(Flavius Claudius Iulianus Augustus)
Caesar: 6 November 355 – February 360
Augustus: February 360 – 3 November 361
Sole Augustus: 3 November 361 – 26 June 363
The pagan reaction under Julian
Like his brother Gallus, Julian was also spared from the killing of relatives, although as a member of the imperial dynasty he was kept closely guarded: first in a magnificent estate of Nicomedia, which had been owned by his mother (Basilina, deceased shortly after the birth of Julian), and then in the lonely fortress of Macellum, located in the heart of Anatolia, where his older brother was also imprisoned. The distrustful emperor wove a dense network of spies around both princes, to transmit him each and every one of their words.

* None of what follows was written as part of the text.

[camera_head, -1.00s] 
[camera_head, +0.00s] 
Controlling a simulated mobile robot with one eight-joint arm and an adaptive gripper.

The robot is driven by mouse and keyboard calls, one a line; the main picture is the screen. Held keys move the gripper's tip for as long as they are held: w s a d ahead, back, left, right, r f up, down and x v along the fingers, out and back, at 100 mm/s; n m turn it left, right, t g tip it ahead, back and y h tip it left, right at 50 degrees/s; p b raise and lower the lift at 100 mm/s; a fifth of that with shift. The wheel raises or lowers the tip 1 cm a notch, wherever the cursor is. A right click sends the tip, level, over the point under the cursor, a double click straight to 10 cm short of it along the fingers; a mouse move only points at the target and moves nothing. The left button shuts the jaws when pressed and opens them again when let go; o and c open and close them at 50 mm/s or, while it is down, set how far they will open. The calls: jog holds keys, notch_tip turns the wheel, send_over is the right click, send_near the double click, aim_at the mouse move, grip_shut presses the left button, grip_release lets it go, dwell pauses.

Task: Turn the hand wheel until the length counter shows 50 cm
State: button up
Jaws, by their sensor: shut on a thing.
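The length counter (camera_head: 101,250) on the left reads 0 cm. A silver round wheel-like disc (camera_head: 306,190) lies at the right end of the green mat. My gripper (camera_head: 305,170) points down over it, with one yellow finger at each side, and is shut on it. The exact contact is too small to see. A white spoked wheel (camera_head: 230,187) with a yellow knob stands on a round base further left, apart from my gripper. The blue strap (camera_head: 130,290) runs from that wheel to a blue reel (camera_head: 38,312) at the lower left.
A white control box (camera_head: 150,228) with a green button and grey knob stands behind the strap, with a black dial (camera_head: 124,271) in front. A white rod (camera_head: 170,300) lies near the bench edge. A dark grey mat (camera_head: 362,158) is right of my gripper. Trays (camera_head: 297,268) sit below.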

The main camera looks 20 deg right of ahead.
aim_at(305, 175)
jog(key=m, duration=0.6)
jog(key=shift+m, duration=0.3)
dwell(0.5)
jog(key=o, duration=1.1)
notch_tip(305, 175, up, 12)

They lived ‘like prisoners in that Persian castle’ (Julian), practically arrested and surely threatened with death. In Nicomedia, Julian was given a preceptor, Bishop Eusebius, a relative of Basilina, ecclesiastic and man of the world already known at the time, who, following the custom of Oriental prelates, used to dye his nails with cinnabar and his hair with henna. He was instructed to educate the child severely in the Christian religion; to prevent him from contacting the population, and to ‘never talk about the tragic end of his family’, although at seven Julian was very aware of it and this caused frequent crying spells and terrible nightmares.
In Macellum, where he was confined for seven years with scarcely any other company than that of his slaves, he had as his educator the Arian Jorge of Cappadocia, who was in charge of training him for the priesthood. But then Julian was able to leave the place and settled in Constantinople, where he lived the disputes between Arians and Orthodox and knew the real life of that world of violent riots and fiery mutual excommunications. Towards the end of 351, when Julian was twenty years old, Constantius ordered him to continue his studies in Nicomedia. Julian visited Pergamum, Ephesus and Athens, where he had notable teachers who won him for paganism.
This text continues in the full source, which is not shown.